L’éolien en mer, nouvel emblème de l’industrie nazairienne

Nouvelle source de propulsion pour la construction navale, la puissance du vent marin fait tourner depuis fin 2022 les 80 éoliennes du premier parc éolien en mer de France, à quelques kilomètres au large des côtes. Exploité par EDF Renouvelables, la filiale à 100 % d’EDF, le Parc éolien en mer de Saint-Nazaire doit couvrir pendant les vingt-cinq prochaines années l’équivalent de 20 % de la consommation en électricité de la Loire-Atlantique. Des dizaines de techniciens partent chaque jour de La Turballe, port de base des activités de maintenance. Car autour de Saint-Nazaire, « c’est tout un écosystème qui s’est impliqué pour que ce projet voie le jour », résume Charlotte Sugliani, cheffe de projet du Parc éolien en mer de Saint-Nazaire. La création du hub logistique par le port de Saint-Nazaire pour accueillir le site de préassemblage des éoliennes, la construction de la sous-station électrique par les Chantiers de l’Atlantique, ou encore l’assemblage des éoliennes sur le site GE à Montoir-de-Bretagne ont été autant d’étapes indispensables à la naissance du parc. Des activités souvent facilitées par le réseau de PME Neopolia. Ce savoir-faire industriel nazairien s’est accompagné d’un « soutien politique indéfectible et du précieux concours des services de la Carène dans la mise en œuvre des clauses sociales ». « Après des débuts prometteurs, notre défi sera d’assurer l’exploitation du parc dans une cohabitation harmonieuse avec les autres activités présentes sur ce site ouvert telles que le pêche, la plaisance ou la plongée sous-marine .» Autre enjeu et non des moindres : faciliter la formation et le recrutement des quelque cent personnes qui travaillent sur le parc. Des collaborations sont déjà à l’œuvre avec les acteurs locaux comme l’IUT de Saint-Nazaire, qui a développé une formation spécifique au métier de technicien éolien offshore.
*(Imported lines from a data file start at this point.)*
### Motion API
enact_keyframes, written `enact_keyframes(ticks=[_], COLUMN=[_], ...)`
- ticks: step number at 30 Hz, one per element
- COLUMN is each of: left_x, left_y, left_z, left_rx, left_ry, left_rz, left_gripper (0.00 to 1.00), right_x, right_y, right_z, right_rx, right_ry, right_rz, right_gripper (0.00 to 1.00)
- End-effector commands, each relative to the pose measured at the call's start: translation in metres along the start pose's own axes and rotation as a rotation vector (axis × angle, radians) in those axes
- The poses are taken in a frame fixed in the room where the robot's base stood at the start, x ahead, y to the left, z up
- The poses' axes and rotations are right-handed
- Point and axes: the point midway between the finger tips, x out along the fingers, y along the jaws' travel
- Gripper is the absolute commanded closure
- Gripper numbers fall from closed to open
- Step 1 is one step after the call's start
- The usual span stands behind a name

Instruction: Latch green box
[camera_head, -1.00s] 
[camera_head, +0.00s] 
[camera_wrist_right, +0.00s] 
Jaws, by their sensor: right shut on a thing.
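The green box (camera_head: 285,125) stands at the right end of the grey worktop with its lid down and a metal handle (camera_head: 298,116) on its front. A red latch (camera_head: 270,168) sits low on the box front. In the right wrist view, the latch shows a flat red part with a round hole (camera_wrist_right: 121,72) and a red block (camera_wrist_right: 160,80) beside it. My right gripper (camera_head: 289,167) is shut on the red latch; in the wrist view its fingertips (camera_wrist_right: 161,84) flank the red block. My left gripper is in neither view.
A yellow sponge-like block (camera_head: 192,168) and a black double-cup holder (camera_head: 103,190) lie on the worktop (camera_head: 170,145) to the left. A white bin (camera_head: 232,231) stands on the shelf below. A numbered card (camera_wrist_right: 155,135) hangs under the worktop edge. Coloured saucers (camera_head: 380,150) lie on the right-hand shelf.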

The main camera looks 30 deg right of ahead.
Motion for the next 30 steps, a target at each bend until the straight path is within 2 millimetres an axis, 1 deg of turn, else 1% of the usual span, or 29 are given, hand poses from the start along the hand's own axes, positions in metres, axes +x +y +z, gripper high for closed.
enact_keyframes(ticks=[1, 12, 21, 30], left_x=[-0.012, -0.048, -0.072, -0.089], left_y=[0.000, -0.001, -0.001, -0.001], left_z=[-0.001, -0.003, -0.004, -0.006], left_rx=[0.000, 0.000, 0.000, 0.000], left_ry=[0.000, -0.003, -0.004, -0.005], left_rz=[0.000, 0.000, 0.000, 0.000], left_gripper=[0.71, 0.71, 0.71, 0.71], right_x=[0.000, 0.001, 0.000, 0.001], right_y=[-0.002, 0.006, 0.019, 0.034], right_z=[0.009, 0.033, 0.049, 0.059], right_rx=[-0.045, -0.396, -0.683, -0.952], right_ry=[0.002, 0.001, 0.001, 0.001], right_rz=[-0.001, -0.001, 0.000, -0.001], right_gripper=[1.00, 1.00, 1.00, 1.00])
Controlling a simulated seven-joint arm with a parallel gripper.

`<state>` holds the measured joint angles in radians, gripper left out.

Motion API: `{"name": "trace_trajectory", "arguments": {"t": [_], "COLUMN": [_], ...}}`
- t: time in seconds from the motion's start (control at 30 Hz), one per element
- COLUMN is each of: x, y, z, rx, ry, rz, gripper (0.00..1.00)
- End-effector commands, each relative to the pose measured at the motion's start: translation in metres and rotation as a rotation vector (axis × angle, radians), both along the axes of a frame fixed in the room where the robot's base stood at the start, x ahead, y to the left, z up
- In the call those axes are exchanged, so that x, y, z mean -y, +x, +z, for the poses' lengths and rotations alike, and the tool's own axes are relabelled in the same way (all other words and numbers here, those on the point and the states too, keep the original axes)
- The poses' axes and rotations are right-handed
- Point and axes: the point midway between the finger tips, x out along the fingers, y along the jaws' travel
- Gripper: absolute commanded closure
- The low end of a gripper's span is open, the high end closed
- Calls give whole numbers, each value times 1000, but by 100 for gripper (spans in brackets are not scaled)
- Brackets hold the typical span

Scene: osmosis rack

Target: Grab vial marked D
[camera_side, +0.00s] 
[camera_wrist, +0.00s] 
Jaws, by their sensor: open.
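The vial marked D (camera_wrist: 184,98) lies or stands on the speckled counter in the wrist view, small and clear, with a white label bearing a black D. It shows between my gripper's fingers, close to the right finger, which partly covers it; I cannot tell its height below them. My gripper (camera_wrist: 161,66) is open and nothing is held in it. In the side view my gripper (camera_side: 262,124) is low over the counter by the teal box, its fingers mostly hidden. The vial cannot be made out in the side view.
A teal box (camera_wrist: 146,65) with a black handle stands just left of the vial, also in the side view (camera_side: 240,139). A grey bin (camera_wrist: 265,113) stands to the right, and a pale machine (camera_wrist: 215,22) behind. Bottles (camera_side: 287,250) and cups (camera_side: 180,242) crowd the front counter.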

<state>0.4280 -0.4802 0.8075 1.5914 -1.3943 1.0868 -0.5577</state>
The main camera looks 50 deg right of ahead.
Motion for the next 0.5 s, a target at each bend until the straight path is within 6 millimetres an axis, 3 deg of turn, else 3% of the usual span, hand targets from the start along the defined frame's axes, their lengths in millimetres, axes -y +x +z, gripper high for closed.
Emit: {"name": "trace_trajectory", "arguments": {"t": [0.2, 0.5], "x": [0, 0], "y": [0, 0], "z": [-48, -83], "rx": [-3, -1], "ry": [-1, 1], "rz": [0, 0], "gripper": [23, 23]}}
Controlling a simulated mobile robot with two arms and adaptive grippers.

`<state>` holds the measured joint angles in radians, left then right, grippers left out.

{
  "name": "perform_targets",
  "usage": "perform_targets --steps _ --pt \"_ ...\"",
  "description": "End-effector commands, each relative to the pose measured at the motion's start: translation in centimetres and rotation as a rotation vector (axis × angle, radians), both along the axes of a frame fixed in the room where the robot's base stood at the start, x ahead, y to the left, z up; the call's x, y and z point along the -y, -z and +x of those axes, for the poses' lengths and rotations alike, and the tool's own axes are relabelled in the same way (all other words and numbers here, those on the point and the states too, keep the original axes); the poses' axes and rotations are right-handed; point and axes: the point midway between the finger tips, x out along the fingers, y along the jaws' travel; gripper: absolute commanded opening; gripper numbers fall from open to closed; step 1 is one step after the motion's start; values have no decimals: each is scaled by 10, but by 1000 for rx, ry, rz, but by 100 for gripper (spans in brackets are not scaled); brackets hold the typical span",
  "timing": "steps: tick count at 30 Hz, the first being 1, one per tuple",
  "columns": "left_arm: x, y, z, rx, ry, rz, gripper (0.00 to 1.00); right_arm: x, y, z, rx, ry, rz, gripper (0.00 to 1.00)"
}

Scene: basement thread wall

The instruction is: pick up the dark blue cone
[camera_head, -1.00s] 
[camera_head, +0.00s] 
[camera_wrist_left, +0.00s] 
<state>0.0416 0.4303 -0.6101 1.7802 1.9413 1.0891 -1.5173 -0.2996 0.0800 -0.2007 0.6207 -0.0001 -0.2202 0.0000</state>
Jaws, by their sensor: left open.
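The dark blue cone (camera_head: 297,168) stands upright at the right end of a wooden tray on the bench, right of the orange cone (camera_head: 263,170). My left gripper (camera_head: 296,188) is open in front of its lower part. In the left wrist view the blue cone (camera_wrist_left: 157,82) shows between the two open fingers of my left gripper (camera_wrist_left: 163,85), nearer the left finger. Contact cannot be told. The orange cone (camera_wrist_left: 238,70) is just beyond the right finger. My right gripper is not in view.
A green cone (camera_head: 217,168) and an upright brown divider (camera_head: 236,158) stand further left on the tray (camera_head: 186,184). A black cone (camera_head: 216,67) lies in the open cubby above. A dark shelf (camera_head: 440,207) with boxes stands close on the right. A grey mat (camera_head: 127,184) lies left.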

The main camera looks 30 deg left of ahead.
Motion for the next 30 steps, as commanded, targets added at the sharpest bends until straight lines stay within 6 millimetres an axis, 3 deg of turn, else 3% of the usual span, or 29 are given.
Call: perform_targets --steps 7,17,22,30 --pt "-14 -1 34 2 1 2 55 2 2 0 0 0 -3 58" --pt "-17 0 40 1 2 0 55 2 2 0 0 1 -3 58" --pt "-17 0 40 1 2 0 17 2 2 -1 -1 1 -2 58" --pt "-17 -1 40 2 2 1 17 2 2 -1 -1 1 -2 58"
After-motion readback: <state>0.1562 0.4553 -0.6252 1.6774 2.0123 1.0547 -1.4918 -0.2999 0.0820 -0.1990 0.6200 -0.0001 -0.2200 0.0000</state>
Les microalgues, un potentiel immense

Et lorsqu’il s’agit d’accompagner le développement d’activités émergentes par une nouvelle offre de compétences, le territoire sait y faire. « Autour de la plate-forme R&D AlgoSolis se crée un écosystème dynamique autour des microalgues, qui permet de monter rapidement des projets, témoigne Olivier Lépine, directeur scientifique et technique et co-fondateur d’Algosource. Issue des laboratoires du GEPEA de l’Université de Nantes, la pionnière des bioressources marines a développé toute une chaine de valeurs autour des microalgues, depuis la recherche fondamentale jusqu’à la distribution du produit fini. « Les microalgues possèdent des molécules particulières, absentes des plantes terrestres », commente Olivier Lépine. La phase de recherche a permis d’identifier les nombreuses applications possibles de ce trésor aquatique. Parmi celles déjà mises en œuvre : la prévention santé, avec des produits qui permettent de diminuer les effets secondaires des traitements en cancérologie, testés avec le CHU de Nantes et sept autres hôpitaux en France. La pépite biotech travaille sur de nombreux projets de recherche, notamment sur la production de biocarburants à base de microalgues, en lien avec IMT Atlantique et Nantes Université. « Le potentiel est immense, nous avons plusieurs cordes à notre arc pour développer des produits dont l’efficacité est cliniquement prouvée. » La startup portera son effectif à 50 salariés dans les prochains mois et s’installera dans de nouveaux locaux sur le site universitaire de Gavy, qui l’a vu naitre il y a près de trente ans. 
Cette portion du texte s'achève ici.